O paroxismo dessa paranóia ocorreu quando José Maria Aznar telefonou ao presidente Duhalde, da Argentina, determinando-lhe
que aceitasse as imposições do FMI, sob a ameaça de represálias. E a
insolência maior ocorreu, e sob o governo socialista de Zapatero,
quando esse heróico matador de paquidermes indefesos, Juan Carlos,
mandou que o presidente Chávez (eleito livremente pelo seu povo, sob a
fiscalização de observadores internacionais, entre eles o
ex-presidente Carter) se calasse, no encontro iberoamericano de
Santiago. Um rei matador de elefantes indefesos e sogro de um acusado de
peculato – o bem apessoado serviçal da Telefónica de Espanha, Iñaki
Urdangarin, pago com lucros obtidos pela empresa na América Latina,
principalmente no Brasil.
Os espanhóis parecem não se dar conta de que as suas antigas colônias
se tornaram independentes, umas mais cedo – como é o caso da
Argentina – e outras mais tarde, embora muitas passassem ao domínio
ianque. Imaginaram que podiam fazer o que faziam antes disso no
continente – e incluíram o Brasil na geografia de sua presunção.
O Brasil pode e deve ser solidário com a Argentina, no caso da
recuperação, para seu povo, das jazidas petrolíferas da YPF. E manter
a nossa posição histórica de reconhecimento da soberania de Buenos
Aires sobre o arquipélago das Malvinas.
Que querem os espanhóis em sua gritaria por solidariedade contra a
Argentina, pelo mundo afora? Eles saquearam tudo o que puderam,
durante o período colonial, em ouro e prata. Usaram esses recursos
imensos – assim como os portugueses fizeram com o nosso ouro – a fim
de construir castelos e armar exércitos que só se revelaram eficazes
na repressão contra o seu próprio povo – como ocorreu na guerra
civil.
Durante o seu período de arrogância subsidiada, trataram com
desdém os mal chamados iberoamericanos, humilhando e ofendendo
brasileiros e latino-americanos, aviltando-os ao máximo. Um só ser
humano, em sua dignidade, vale mais do que todos os poços de petróleo
do mundo. Antes que Cristina Kirchner determinasse a recompra das
ações da YPF em poder da Repsol, patrimônio muito maior dos
argentinos e de todos os latinoamericanos, sua dignidade, havia sido
aviltada, de forma abjeta e continuada, pelas autoridades espanholas
no aeroporto de Barajas e em seu território.

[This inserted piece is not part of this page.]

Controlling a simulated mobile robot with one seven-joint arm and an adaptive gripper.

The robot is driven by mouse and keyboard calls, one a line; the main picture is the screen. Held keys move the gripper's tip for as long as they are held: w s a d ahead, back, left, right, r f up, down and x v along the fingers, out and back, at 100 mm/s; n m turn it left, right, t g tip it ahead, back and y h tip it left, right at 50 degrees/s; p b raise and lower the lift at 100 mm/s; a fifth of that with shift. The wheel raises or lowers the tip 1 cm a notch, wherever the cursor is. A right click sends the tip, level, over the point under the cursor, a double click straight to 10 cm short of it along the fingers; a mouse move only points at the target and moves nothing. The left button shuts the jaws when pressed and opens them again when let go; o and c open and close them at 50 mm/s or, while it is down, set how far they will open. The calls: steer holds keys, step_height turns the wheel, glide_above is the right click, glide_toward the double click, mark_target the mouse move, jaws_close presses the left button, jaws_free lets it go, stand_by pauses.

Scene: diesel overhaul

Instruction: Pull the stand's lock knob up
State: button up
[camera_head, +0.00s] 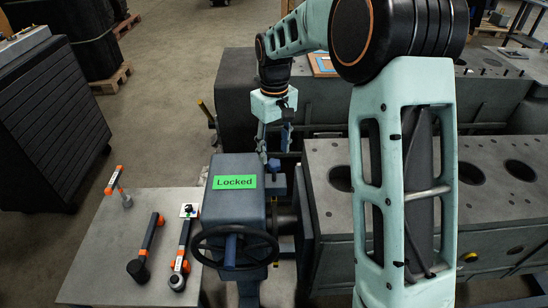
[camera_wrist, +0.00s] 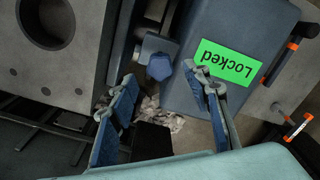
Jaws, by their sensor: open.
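The engine stand's dark grey gearbox (camera_head: 237,196) carries a green "Locked" label (camera_head: 233,182), which also shows in the wrist view (camera_wrist: 228,62). The lock knob is a blue faceted knob (camera_wrist: 159,67) on a bracket beside the gearbox; in the head view the knob (camera_head: 273,166) is small, at the box's right side. My gripper (camera_head: 274,143) is above it, pointing down. In the wrist view my gripper (camera_wrist: 160,76) is open, its blue fingers spread to either side of the knob in the picture. I see no clear contact with it.
A black handwheel (camera_head: 235,246) is on the stand's near side. A grey table (camera_head: 105,240) at left holds several orange-and-black tools. An engine block (camera_head: 330,205) with round bores stands close on the right. A dark cabinet (camera_head: 50,120) stands at far left.

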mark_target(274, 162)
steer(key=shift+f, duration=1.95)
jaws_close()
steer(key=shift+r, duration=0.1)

Que se queixem agora aos patrões, como seu chanceler,
Garcia-Margallo fez, ao chorar nos ombros da senhora Clinton, e
busquem a solidariedade de uma Europa em frangalhos. Ou que rearmem a
sua Invencível Armada em Cádiz, e desembarquem no Rio da Prata.
Isso, se antes, os milhões de jovens desempregados – a melhor parcela
de um povo maravilhoso, como é o da Espanha – não resolvam destituir
suas elites políticas, corruptas, incompetentes e opressoras, e seu rei
tão ocioso quanto descartável.
E, ao final, vale lembrar a viagem histórica que Eva Perón fez à
Europa, no auge de sua popularidade. Em Madri, diante da miséria em
que se encontrava o povo, ofereceu a Franco, em nome do povo
argentino, alguns navios cheios de trigo. O general respondeu que não
era necessário, que os celeiros espanhóis estavam cheios de farinha.
E Evita replicou, de pronto: ¿entonces, por qué no hacen pan?